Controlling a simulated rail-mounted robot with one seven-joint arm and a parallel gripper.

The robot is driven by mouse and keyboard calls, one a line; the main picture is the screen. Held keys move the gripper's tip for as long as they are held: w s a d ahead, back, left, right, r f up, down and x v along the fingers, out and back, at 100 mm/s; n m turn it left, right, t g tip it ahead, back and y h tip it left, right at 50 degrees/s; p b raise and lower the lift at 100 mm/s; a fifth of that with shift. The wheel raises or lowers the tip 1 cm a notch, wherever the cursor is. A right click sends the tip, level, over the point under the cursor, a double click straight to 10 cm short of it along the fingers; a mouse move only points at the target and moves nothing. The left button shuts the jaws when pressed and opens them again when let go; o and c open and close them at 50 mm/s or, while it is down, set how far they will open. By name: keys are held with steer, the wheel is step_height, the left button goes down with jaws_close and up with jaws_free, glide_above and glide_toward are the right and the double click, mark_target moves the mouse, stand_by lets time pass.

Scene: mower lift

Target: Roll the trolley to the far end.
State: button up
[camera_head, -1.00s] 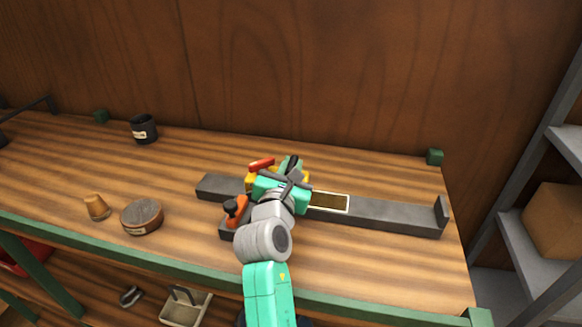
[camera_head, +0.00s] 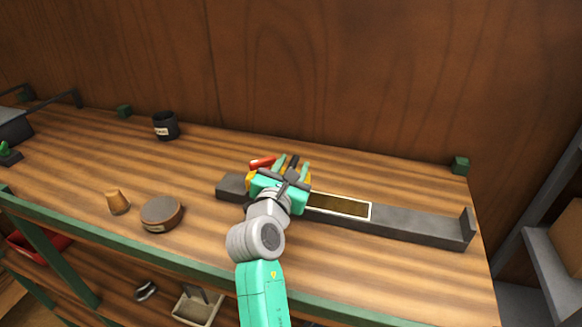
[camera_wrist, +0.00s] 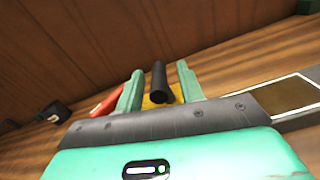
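The trolley (camera_head: 251,179) shows as yellow patches around my gripper, with a red part (camera_head: 262,162) at its back left. It sits on the left part of a long grey track (camera_head: 410,223), mostly hidden by my gripper. My gripper (camera_head: 291,166) is over it. In the wrist view, my gripper (camera_wrist: 160,88) has its two green fingers apart, either side of a black upright post (camera_wrist: 158,82) above the yellow trolley (camera_wrist: 174,93). Slim gaps show between post and fingers. The red part (camera_wrist: 107,103) lies left of the fingers.
A white-framed brown panel (camera_head: 345,207) lies on the track to the right. The track has a raised stop (camera_head: 467,228) at its right end. A black mug (camera_head: 166,126), an orange-brown cone (camera_head: 118,202) and a round tin (camera_head: 161,213) stand left, clear of the track.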

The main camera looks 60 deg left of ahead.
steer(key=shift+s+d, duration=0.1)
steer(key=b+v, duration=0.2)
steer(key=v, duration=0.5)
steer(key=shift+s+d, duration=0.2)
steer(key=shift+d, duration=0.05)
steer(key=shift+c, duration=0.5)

::::::

▶ Exercise requirements
Transcribe the preceding listing in its entirety and with exact wording, leaving out pictures.

▶ Response to this exercise
Controlling a simulated rail-mounted robot with one seven-joint arm and a parallel gripper.

The robot is driven by mouse and keyboard calls, one a line; the main picture is the screen. Held keys move the gripper's tip for as long as they are held: w s a d ahead, back, left, right, r f up, down and x v along the fingers, out and back, at 100 mm/s; n m turn it left, right, t g tip it ahead, back and y h tip it left, right at 50 degrees/s; p b raise and lower the lift at 100 mm/s; a fifth of that with shift. The wheel raises or lowers the tip 1 cm a notch, wherever the cursor is. A right click sends the tip, level, over the point under the cursor, a double click straight to 10 cm short of it along the fingers; a mouse move only points at the target and moves nothing. The left button shuts the jaws when pressed and opens them again when let go; o and c open and close them at 50 mm/s or, while it is down, set how far they will open. By name: keys are held with steer, the wheel is step_height, the left button goes down with jaws_close and up with jaws_free, glide_above and glide_toward are the right and the double click, mark_target moves the mouse, stand_by lets time pass.

Scene: mower lift

Target: Roll the trolley to the far end.
State: button up
[camera_head, -1.00s] 
[camera_head, +0.00s] 
[camera_wrist, +0.00s] 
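The trolley (camera_head: 251,179) shows as yellow patches around my gripper, with a red part (camera_head: 262,162) at its back left. It sits on the left part of a long grey track (camera_head: 410,223), mostly hidden by my gripper. My gripper (camera_head: 291,166) is over it. In the wrist view, my gripper (camera_wrist: 160,88) has its two green fingers apart, either side of a black upright post (camera_wrist: 158,82) above the yellow trolley (camera_wrist: 174,93). Slim gaps show between post and fingers. The red part (camera_wrist: 107,103) lies left of the fingers.
A white-framed brown panel (camera_head: 345,207) lies on the track to the right. The track has a raised stop (camera_head: 467,228) at its right end. A black mug (camera_head: 166,126), an orange-brown cone (camera_head: 118,202) and a round tin (camera_head: 161,213) stand left, clear of the track.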

The main camera looks 60 deg left of ahead.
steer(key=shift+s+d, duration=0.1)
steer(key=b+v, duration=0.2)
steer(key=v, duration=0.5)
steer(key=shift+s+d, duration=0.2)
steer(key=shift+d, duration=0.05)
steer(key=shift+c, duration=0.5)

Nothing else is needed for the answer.